Variation in referential form has traditionally been accounted for by theoretical frameworks focusing on linguistic and discourse features. Despite the explosion of interest in eye tracking methods in psycholinguistics, the role of visual scanning behaviour in informative reference production is yet to be comprehensively investigated. Here we examine the relationship between speakers' fixations to relevant referents and the form of the referring expressions they produce. Overall, speakers were fully informative across simple and (to a lesser extent) more complex displays, providing appropriately modified referring expressions to enable their addressee to locate the target object. Analysis of contrast fixations revealed that looking at a contrast object boosts but is not essential for full informativeness. Contrast fixations which take place immediately before speaking provide the greatest boost. Informative referring expressions were also associated with later speech onsets than underinformative ones. Based on the finding that fixations during speech planning facilitate but do not fully predict informative referring, direct visual scanning is ruled out as a prerequisite for informativeness. Instead, pragmatic expectations of informativeness may play a more important role. Results are consistent with a goal-based link between eye movements and language processing, here applied for the first time to production processes.

Introduction

A large body of research on reference has documented context-dependent variation in speakers' referring expressions, ranging from minimal choices such as null and pronominal forms up to more explicit modified noun phrases (for a review see Davies and Arnold, 2018). For example, when introducing a referent into the discourse, a speaker is likely to say ‘an apple’, whereas if the apple had recently been mentioned, a pronoun would be more likely.
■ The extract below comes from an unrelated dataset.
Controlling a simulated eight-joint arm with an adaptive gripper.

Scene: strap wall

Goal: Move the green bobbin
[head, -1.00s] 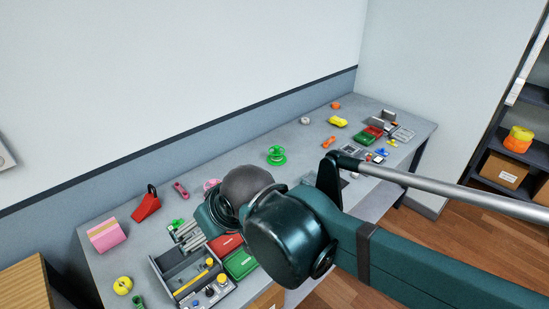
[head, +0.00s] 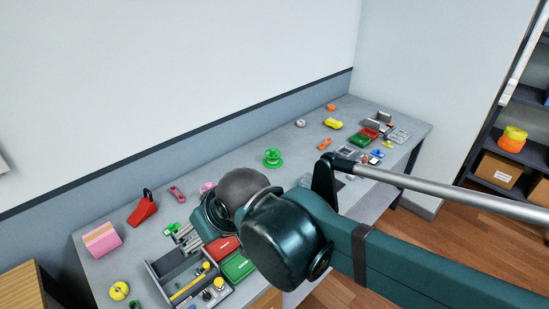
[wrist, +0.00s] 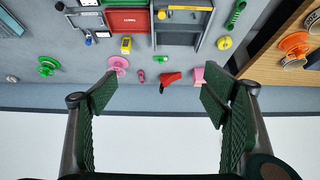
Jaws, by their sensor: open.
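The green bobbin (head: 273,157) stands on the grey table just beyond my arm in the head view, with clear tabletop around it. It also shows in the wrist view (wrist: 47,66), at the left, outside my fingers. My gripper (wrist: 158,90) is open and empty, its two dark green ribbed fingers wide apart. In the wrist view, the bobbin lies to the left of the left finger and apart from it. In the head view my arm hides the fingers.
A pink bobbin (wrist: 118,64), a red wedge-like thing (head: 143,208) and a pink block (head: 102,240) stand along the wall side. A grey tray (head: 178,262) with tools and red and green boxes lies near my arm. Free tabletop surrounds the green bobbin.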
Variation in referential choice has traditionally been accounted for by theoretical frameworks focusing on how referential expressions are constrained by the linguistic discourse context Ariel, 1990, Ariel, 2001, Chafe, 1976, Chafe, 1994, Gundel et al., 1993, Gordon and Hendrick, 1998, Grosz et al., 1995), which affects the referents' information status (see Arnold, Kaiser, Kahn, & Kim, 2013, for a review). The current paper focuses on modified noun phrases; specifically on speakers' choice of whether or not to include a prenominal adjective. This type of modifier inclusion has been found to vary across studies, mediated by a number of factors such as display density (Arnold and Griffin, 2007, Koolen et al., 2015); number and type of attributes held by the target referent (Koolen et al., 2011, Mangold and Pobel, 1988, Tarenskeen et al., 2015, van Gompel et al., 2014); discourse goals (Arts et al., 2011a, Maes et al., 2004); use of ground information (Brennan and Clark, 1996, Nadig and Sedivy, 2002), and individual differences (Davies and Katsos, 2010, Hendriks, 2016). Here we focus on speakers' visual scanning behaviour as a predictor of informativeness.
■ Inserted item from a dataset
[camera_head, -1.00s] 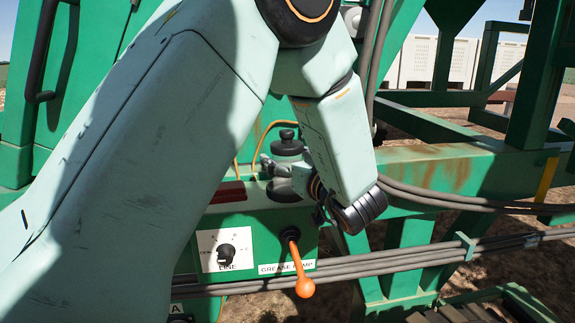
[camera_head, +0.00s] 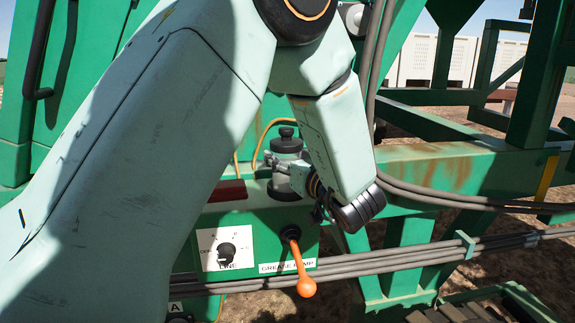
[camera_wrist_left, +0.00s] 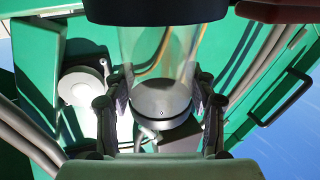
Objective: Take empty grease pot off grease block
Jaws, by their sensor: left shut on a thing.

In the paradigm used in this paper, inclusion or exclusion of a modifier in a referring expression affects that expression's informativeness. Referential informativeness depends on the relationship between the context (including visual and discourse features) and the referring expression. Thus, we define informativeness as a property of expressions within their contexts, such that more informative expressions are those that match a smaller set of candidate referents. In line with previous work in this area (Engelhardt et al., 2006, Davies and Katsos, 2010, i.a.), we adopt a three-way taxonomy in which referring expressions can be optimally informative (e.g. ‘the small apple’ to refer to one of a pair of apples contrasting in size), underinformative (‘the apple’ in the same context), or overinformative (‘the small green apple’ when there is only one apple). The current study focuses on speakers' visual interrogation of a scene before producing informative vs. underinformative expressions.

From a processing perspective, the production of an expression to refer to an object in a referential communication paradigm is a multi-stage process requiring a variety of skills. Firstly, the speaker must attend to the target referent to perceive its characteristics, and visually scan the surrounding scene to check for same-category competitors. This allows the speaker to identify such competitors and consider which distinguishing features should be encoded into the utterance in order to avoid producing an ambiguous referring expression (cf. Grice's, 1975/1989 Quantity maxim). The speaker must also assess the accessibility of the target referent for themselves and for their addressee: is it focused or shared in the current linguistic or extralinguistic context? The cooperative speaker should then integrate this information into a coherent and fully informative referring expression. Classic theories of accessibility and reference production have accounted for the latter stages of this process (see Arnold, 2008, for a review), and while these have been extensively empirically investigated (Keysar et al., 2000, Brown-Schmidt et al., 2008, Hanna et al., 2003, Heller et al., 2008, i.a.), the earlier, speaker-oriented stages in reference production have received less attention (though see Bock et al., 2004, Bock et al., 2003, Griffin and Bock, 2000, Kuchinsky et al., 2011, for discussions of early processes of speech production in general). This paper aims to redress the balance by focusing on the processes at work during speech planning in referential communication.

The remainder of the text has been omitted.